Goal of the exercise:
Each line of the material below should be reproduced exactly.

Information provided:

══════════════════════════════

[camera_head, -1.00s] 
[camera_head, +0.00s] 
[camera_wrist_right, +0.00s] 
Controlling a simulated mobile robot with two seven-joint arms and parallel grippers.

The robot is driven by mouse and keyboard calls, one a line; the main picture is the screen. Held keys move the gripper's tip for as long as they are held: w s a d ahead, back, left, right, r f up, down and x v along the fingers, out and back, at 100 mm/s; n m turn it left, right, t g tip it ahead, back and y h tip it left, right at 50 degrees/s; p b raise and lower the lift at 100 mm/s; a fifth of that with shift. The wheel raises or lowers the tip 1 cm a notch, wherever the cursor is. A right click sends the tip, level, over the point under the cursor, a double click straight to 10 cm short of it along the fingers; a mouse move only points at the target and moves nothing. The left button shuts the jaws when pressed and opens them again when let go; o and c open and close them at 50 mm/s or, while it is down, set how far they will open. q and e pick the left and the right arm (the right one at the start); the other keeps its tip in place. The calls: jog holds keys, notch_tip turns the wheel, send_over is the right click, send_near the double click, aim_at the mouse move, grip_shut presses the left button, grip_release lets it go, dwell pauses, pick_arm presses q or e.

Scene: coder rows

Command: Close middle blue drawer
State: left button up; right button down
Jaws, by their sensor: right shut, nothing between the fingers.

══════════════════════════════

Complete output:
[camera_head, -1.00s] 
[camera_head, +0.00s] 
[camera_wrist_right, +0.00s] 
Controlling a simulated mobile robot with two seven-joint arms and parallel grippers.

The robot is driven by mouse and keyboard calls, one a line; the main picture is the screen. Held keys move the gripper's tip for as long as they are held: w s a d ahead, back, left, right, r f up, down and x v along the fingers, out and back, at 100 mm/s; n m turn it left, right, t g tip it ahead, back and y h tip it left, right at 50 degrees/s; p b raise and lower the lift at 100 mm/s; a fifth of that with shift. The wheel raises or lowers the tip 1 cm a notch, wherever the cursor is. A right click sends the tip, level, over the point under the cursor, a double click straight to 10 cm short of it along the fingers; a mouse move only points at the target and moves nothing. The left button shuts the jaws when pressed and opens them again when let go; o and c open and close them at 50 mm/s or, while it is down, set how far they will open. q and e pick the left and the right arm (the right one at the start); the other keeps its tip in place. The calls: jog holds keys, notch_tip turns the wheel, send_over is the right click, send_near the double click, aim_at the mouse move, grip_shut presses the left button, grip_release lets it go, dwell pauses, pick_arm presses q or e.

Scene: coder rows

Command: Close middle blue drawer
State: left button up; right button down
Jaws, by their sensor: right shut, nothing between the fingers.

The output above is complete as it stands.